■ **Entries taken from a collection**
◆ ◆ ◆ ◆ ◆ ◆ ◆

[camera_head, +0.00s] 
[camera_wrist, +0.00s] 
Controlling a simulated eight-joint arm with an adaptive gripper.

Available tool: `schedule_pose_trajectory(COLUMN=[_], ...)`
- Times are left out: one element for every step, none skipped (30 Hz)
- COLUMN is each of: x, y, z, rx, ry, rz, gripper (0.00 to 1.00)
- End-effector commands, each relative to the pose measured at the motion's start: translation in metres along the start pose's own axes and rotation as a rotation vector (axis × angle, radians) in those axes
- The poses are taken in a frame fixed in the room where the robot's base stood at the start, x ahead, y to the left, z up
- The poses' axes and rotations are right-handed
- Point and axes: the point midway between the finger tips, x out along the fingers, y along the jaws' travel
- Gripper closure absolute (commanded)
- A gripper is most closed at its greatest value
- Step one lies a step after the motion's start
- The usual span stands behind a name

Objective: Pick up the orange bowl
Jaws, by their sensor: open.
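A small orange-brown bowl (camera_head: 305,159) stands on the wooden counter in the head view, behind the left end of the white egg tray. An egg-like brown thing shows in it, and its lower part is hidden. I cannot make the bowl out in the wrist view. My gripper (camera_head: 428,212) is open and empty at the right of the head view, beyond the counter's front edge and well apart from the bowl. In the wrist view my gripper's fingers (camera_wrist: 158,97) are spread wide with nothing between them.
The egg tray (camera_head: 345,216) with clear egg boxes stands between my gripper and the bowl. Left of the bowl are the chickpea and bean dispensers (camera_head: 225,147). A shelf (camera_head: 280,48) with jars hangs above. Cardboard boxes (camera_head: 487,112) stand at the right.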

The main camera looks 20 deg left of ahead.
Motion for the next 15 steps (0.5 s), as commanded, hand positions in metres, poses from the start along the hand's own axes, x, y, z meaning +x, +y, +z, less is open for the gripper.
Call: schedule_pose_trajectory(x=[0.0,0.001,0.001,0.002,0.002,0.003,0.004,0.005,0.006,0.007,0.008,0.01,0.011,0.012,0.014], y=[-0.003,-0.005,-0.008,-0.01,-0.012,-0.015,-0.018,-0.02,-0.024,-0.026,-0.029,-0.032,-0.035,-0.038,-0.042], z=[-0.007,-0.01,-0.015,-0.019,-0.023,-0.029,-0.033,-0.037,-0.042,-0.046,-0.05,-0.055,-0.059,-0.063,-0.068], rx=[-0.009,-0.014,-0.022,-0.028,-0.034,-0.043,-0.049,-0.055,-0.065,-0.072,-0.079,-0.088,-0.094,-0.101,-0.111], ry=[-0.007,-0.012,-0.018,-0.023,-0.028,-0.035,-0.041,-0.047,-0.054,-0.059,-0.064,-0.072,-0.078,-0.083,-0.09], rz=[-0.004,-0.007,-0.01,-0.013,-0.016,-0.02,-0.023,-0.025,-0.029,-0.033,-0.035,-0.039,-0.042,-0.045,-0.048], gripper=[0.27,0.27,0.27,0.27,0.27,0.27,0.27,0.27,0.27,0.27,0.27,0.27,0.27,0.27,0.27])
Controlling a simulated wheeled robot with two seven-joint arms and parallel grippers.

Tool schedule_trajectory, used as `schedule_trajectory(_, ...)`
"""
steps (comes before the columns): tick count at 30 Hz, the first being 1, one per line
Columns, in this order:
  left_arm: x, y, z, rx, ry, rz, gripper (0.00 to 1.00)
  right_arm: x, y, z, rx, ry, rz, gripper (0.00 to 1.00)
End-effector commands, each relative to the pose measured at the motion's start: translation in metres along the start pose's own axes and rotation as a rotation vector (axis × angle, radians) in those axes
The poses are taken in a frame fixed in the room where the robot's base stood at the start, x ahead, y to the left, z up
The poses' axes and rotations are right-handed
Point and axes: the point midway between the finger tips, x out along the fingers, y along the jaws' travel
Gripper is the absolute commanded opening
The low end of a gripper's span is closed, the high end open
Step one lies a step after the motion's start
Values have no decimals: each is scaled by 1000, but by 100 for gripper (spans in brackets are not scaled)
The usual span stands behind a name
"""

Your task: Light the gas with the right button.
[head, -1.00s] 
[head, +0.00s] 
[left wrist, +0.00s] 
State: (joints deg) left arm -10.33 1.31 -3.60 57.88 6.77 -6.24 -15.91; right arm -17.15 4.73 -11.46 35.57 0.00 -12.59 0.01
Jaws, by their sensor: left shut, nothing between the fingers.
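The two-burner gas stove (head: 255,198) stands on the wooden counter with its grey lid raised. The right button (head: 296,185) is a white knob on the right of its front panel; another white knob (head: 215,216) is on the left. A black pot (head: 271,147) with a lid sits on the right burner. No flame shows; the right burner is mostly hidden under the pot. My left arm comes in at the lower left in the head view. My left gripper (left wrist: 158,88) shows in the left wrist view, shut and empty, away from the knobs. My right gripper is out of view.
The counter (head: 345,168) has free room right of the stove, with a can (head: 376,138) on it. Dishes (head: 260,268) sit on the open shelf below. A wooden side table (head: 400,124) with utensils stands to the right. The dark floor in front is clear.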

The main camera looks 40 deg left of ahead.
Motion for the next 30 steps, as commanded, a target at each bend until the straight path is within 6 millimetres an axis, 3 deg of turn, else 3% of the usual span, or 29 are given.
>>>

◆ ◆ ◆ ◆ ◆ ◆ ◆

■ **Work required**
Scan the material above for the string "ahead" and return the lines that hold it.

■ **The response**
- The poses are taken in a frame fixed in the room where the robot's base stood at the start, x ahead, y to the left, z up
The main camera looks 20 deg left of ahead.
The poses are taken in a frame fixed in the room where the robot's base stood at the start, x ahead, y to the left, z up
The main camera looks 40 deg left of ahead.

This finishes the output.